__Given instruction__:
The entries below contain a line with "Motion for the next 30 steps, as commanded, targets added" and a line with "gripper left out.". Retype exactly everything from the first down to the second, both included, and nothing else.

__Data extract__:
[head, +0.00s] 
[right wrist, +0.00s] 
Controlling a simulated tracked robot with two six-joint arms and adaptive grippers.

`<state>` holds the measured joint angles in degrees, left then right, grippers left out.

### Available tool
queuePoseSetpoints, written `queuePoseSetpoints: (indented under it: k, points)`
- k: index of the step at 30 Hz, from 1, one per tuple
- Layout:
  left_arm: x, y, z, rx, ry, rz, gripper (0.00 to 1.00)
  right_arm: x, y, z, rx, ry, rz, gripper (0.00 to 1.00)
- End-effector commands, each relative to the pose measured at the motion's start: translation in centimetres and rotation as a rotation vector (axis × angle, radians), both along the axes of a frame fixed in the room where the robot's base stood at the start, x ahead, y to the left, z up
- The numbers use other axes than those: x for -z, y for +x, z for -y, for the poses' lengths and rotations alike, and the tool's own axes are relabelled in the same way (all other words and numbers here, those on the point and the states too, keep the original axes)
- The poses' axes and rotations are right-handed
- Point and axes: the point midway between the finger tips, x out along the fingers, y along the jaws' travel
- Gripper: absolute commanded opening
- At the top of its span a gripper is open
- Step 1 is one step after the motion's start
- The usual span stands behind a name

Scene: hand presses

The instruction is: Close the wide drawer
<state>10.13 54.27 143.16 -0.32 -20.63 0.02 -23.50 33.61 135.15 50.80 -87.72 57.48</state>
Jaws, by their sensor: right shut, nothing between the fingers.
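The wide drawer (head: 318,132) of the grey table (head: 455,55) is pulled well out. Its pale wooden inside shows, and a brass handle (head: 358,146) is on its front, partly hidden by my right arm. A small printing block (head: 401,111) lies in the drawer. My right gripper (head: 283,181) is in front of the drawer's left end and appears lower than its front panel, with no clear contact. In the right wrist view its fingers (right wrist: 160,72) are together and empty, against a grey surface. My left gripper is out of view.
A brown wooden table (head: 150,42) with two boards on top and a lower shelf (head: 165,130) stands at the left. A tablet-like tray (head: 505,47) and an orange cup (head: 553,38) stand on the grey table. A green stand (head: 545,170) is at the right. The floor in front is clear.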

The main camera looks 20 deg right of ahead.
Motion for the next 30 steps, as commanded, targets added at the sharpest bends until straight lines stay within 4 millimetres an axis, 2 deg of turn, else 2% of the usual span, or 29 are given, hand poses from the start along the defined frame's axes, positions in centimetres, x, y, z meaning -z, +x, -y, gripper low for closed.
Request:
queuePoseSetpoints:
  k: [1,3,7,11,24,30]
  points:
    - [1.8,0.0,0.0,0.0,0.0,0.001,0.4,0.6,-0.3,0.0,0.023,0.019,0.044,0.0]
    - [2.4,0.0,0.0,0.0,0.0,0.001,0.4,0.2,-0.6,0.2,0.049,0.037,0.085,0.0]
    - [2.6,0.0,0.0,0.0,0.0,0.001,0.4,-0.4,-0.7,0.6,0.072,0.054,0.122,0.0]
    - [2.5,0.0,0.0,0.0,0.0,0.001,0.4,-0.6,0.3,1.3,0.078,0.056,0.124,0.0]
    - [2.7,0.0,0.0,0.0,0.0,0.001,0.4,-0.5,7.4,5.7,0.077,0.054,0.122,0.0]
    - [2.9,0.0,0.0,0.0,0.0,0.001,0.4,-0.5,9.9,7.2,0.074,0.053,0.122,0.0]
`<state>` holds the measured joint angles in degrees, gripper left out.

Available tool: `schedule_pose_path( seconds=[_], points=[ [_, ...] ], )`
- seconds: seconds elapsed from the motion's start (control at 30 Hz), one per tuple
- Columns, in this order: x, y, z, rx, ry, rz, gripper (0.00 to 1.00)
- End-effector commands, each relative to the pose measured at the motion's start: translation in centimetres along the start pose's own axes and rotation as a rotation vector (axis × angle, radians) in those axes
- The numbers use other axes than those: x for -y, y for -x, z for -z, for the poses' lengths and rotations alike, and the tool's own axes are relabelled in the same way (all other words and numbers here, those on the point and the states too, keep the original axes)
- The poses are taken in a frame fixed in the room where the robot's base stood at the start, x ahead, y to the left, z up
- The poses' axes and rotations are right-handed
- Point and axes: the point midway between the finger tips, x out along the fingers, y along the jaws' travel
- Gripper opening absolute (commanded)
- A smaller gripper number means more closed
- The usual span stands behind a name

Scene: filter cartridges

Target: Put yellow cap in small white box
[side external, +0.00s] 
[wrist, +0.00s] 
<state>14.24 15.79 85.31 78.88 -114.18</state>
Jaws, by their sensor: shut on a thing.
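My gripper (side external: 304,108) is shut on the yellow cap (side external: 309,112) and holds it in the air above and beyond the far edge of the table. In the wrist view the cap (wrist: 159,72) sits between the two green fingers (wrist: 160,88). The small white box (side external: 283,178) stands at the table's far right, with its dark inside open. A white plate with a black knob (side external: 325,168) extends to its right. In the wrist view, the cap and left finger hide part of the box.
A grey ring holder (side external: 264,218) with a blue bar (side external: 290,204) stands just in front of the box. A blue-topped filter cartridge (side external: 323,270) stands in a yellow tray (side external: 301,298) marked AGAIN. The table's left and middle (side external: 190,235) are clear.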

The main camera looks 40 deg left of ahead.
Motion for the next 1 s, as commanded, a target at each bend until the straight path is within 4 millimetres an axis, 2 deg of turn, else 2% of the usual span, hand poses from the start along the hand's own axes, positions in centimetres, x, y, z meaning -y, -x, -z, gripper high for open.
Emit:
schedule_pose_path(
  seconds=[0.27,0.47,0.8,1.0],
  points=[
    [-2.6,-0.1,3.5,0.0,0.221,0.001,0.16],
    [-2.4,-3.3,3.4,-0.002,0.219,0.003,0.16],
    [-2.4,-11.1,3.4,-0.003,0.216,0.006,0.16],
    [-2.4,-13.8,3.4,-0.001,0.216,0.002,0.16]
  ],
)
==
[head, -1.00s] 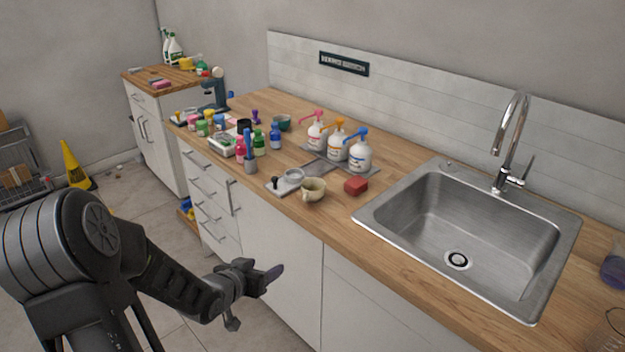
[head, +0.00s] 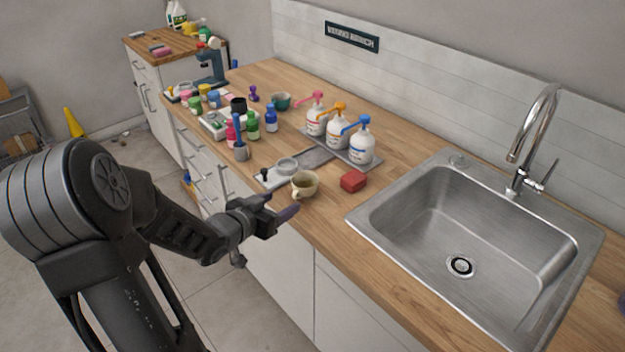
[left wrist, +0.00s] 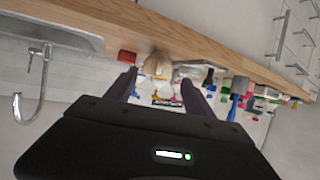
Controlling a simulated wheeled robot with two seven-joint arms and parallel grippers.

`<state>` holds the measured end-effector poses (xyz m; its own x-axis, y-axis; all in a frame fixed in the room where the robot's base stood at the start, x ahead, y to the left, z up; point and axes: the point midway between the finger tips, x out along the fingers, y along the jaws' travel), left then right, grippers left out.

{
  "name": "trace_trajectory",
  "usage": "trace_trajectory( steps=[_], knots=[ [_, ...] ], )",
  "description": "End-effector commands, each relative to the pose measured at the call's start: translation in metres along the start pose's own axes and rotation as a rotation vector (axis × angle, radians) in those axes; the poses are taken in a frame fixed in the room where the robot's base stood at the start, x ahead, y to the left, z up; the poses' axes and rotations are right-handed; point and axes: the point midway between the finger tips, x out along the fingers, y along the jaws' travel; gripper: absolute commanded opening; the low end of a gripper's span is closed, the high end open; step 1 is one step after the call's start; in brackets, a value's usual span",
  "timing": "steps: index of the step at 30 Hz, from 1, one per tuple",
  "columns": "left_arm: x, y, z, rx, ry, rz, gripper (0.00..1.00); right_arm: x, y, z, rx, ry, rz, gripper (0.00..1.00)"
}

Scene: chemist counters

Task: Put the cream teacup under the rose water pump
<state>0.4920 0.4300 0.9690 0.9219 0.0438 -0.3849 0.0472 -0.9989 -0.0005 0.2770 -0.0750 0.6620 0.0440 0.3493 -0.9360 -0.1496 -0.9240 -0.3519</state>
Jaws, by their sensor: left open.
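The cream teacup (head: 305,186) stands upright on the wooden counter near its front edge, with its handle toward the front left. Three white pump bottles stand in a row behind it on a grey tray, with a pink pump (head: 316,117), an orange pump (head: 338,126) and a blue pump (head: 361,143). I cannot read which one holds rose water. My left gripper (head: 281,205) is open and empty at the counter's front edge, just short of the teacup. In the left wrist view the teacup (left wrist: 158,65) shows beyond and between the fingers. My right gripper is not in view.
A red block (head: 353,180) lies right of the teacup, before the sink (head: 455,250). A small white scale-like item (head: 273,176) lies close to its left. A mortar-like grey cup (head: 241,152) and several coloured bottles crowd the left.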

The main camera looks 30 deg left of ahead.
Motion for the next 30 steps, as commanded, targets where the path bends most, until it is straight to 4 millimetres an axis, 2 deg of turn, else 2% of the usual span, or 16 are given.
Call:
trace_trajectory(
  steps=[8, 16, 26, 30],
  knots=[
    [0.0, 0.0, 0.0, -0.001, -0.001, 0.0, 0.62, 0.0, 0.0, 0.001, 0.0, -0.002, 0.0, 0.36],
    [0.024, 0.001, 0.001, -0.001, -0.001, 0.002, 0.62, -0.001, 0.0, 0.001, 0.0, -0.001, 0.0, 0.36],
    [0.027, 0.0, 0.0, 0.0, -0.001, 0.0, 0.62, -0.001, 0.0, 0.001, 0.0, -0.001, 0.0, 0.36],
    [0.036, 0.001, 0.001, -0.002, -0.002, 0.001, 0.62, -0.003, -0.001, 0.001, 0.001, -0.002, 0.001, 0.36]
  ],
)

__Solution__:
Motion for the next 30 steps, as commanded, targets added at the sharpest bends until straight lines stay within 4 millimetres an axis, 2 deg of turn, else 2% of the usual span, or 29 are given, hand poses from the start along the defined frame's axes, positions in centimetres, x, y, z meaning -z, +x, -y, gripper low for closed.
Request:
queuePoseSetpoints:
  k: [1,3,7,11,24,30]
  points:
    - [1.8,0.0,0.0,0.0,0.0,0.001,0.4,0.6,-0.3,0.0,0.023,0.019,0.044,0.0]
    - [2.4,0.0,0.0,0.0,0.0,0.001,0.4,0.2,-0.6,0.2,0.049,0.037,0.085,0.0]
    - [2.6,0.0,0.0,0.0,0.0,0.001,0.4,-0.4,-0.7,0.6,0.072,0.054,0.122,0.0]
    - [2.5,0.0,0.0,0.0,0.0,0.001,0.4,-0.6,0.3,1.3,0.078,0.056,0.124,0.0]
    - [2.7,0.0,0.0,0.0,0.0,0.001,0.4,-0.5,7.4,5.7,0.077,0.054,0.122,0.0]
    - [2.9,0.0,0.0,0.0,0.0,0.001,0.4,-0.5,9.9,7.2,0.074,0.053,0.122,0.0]
`<state>` holds the measured joint angles in degrees, gripper left out.

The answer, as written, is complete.